The US Second Circuit Court of Appeals last week added an instructive new chapter to the ongoing tug-of-war, in Congress and the courts, over the use of arbitration clauses by consumer products companies avoid liability to consumers. (Hines v. Overstock.com, Inc., 2010 U.S. App. LEXIS 11265 (2d Cir. June 3, 2010)).
Overstock.com is a well-known internet discount home furnishings merchant. Plaintiffs alleged that Overstock had sold them a vacuum cleaner, as new, which was in fact “refurbished,” and that when they returned the item they were charged a $30 restocking fee even though Overstock had given assurances they could return the item for a full refund. They brought suit in US District Court in New York, seeking to proceed on behalf of a class. Overstock petitioned under Section 4 of the Federal Arbitration Act to compel the named plaintiffs to arbitrate under AAA Rules in Salt Lake City, Utah, as provided in an arbitration clause in Overstock’s Terms and Conditions of Use for its website.

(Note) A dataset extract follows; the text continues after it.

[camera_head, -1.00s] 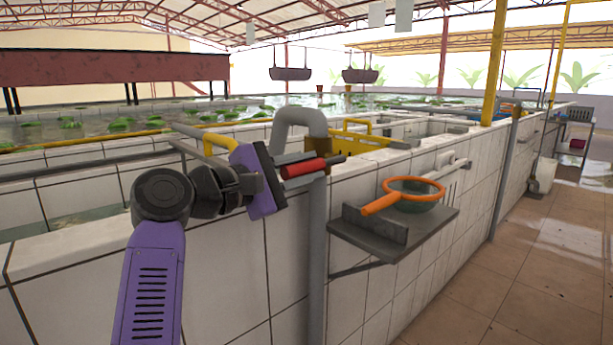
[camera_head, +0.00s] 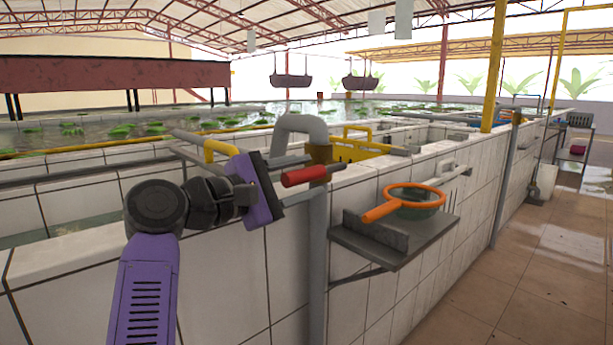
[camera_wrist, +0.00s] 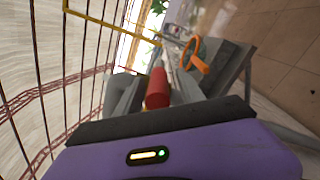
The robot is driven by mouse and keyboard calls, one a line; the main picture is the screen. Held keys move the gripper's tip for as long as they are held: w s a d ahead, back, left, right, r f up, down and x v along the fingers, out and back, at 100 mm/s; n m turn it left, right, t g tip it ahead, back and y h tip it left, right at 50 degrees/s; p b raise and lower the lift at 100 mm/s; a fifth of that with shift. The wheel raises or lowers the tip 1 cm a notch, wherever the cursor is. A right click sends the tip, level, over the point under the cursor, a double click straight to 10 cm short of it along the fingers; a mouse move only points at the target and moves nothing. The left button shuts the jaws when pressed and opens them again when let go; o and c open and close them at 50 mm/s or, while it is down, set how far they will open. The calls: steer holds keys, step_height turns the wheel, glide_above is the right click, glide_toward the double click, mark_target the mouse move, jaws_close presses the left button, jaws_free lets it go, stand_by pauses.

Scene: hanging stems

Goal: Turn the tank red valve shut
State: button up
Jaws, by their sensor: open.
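The red valve handle (camera_head: 303,176) is a red grip on a dark lever, beside the brass-coloured fitting (camera_head: 319,152) where the grey pipe bends down at the tank wall. The lever lies roughly level in the head view. In the wrist view the red handle (camera_wrist: 157,88) stands between the two grey fingers. I cannot tell whether either finger touches it.
A grey shelf (camera_head: 378,252) juts from the tiled wall just right of the valve, with an orange-rimmed net (camera_head: 413,189) on it. The grey downpipe (camera_head: 317,270) runs below the valve. The tiled floor (camera_head: 490,285) at right is mostly clear.

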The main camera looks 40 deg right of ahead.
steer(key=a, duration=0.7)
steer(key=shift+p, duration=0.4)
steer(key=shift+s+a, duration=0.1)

Overstock’s website included its “Terms and Conditions of Use,” according to the evidence accepted by the District Court, only on a link to be found if the consumer scrolled down to the bottom of a web page that was not necessary to read in full to effectuate an online purchase. In addition, only by scrolling to the end of the Terms and Conditions would the consumer see the notice advising that by using the Overstock.com website, the consumer was deemed to have agreed to arbitrate all disputes concerning the use of the site.
The District Court granted summary judgment denying Overstock’s petiition to compel arbitration, and here the Second Circuit affirmed. Overstock cited the language in FAA Section 4 directing the district courts to proceed to try the issue of whether an agreement to arbitrate was made, when that matter is put in issue, as it was here. But Plaintiffs argued, and the Second Circuit agreed, that no trial on the issue of the making of the agreement to arbitrate is required, and summary judgment denying the motion is proper, unless the moving party shows at least prima facie the existence of such an agreement. Here, the Court held, there was insufficient evidence of even constructive knowledge of the agreement to arbitrate, where there was nothing directing the consumer to find, much less to read the arbitration clause, and nothing requiring the consumer specifically to express agreement with the arbitration clause or, for that matter, the terms and conditions more generally.